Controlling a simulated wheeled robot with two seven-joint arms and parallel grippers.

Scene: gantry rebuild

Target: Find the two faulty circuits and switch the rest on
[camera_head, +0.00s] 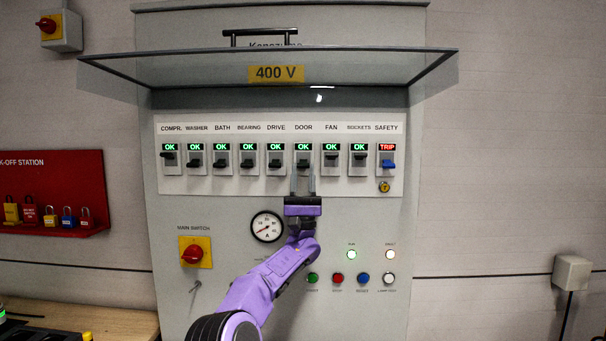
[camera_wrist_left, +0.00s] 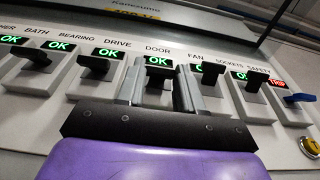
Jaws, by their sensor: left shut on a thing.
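My left gripper (camera_head: 303,182) reaches up to the DOOR breaker, its fingers on either side of the black DOOR lever (camera_wrist_left: 157,73) and shut on it. The row of breakers sits on a white panel (camera_head: 230,184). The COMPR. lever (camera_head: 168,155), FAN lever (camera_head: 331,157) and SOCKETS lever (camera_head: 359,157) stand higher than the WASHER (camera_head: 195,163), BATH (camera_head: 221,163), BEARING (camera_head: 248,163) and DRIVE (camera_head: 275,163) levers. These breakers and DOOR show green OK. The blue SAFETY lever (camera_head: 388,164) sits under a red TRIP display (camera_head: 387,147). My right gripper is out of view.
A clear cover (camera_head: 200,68) is raised above the breakers. A lock-off board (camera_head: 60,185) with padlocks hangs at left.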

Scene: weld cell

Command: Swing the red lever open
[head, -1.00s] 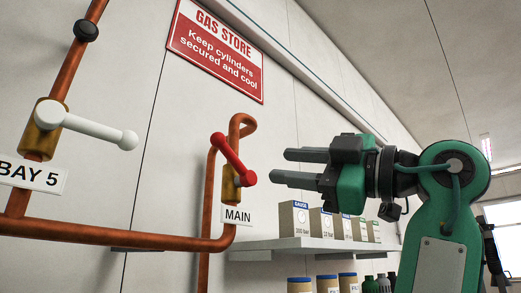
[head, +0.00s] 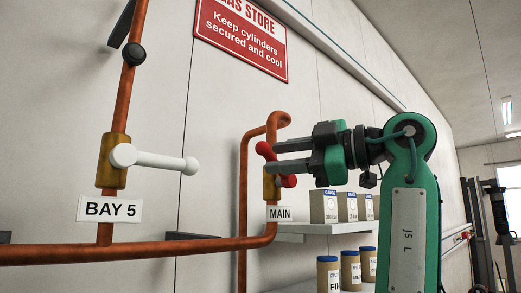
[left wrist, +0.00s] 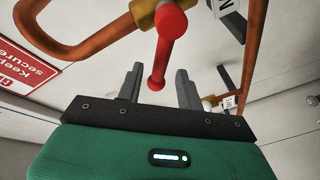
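The red lever (head: 289,181) sits on the brass valve body of the copper pipe, above the MAIN label (head: 280,214). It runs from its hub at the lower right to a knob at the upper left. My left gripper (head: 273,157) is open, its two fingers level in front of the lever and hiding its middle. In the left wrist view the red lever (left wrist: 170,45) reaches down between the open fingers (left wrist: 159,84), with a gap on each side. My right gripper is not in view.
A white lever (head: 155,160) on the BAY 5 valve stands to the left. Below my left gripper, a shelf (head: 318,229) holds boxes (head: 324,207), with lidded tubs (head: 328,273) lower down. A red sign (head: 240,32) hangs above.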

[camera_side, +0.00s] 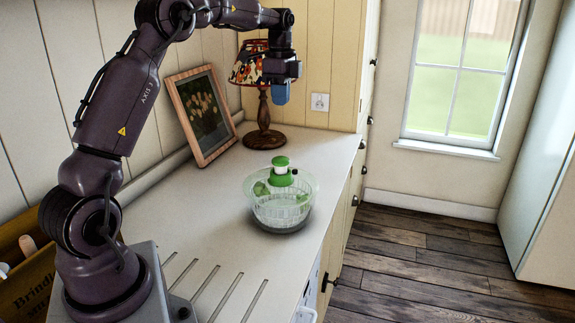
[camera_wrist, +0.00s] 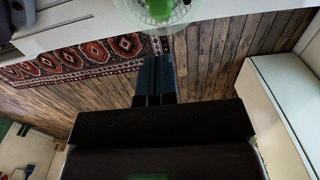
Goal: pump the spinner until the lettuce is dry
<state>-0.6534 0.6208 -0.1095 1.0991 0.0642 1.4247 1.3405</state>
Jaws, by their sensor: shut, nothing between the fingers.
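The salad spinner (camera_side: 281,203) stands upright on the pale counter, with a clear bowl and lid and a white inner basket. Its green and white pump knob (camera_side: 281,162) stands up from the middle of the lid. Green lettuce (camera_side: 262,188) shows through the clear wall. My gripper (camera_side: 282,97) is shut and empty, pointing down high above the knob and apart from it. In the wrist view my shut fingers (camera_wrist: 155,80) are at the centre, and part of the spinner (camera_wrist: 178,17) shows at the top edge.
A lamp (camera_side: 264,135) with a patterned shade stands close behind my gripper. A framed picture (camera_side: 203,115) leans on the wall. Grooves (camera_side: 217,290) cut the near counter. A wooden box (camera_side: 30,275) sits at the left. The counter around the spinner is clear.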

-=-=-

→ YOUR OBJECTIVE: Show every line of the records above that contains the word "Scene".

→ FINAL ANSWER:
Scene: gantry rebuild
Scene: weld cell

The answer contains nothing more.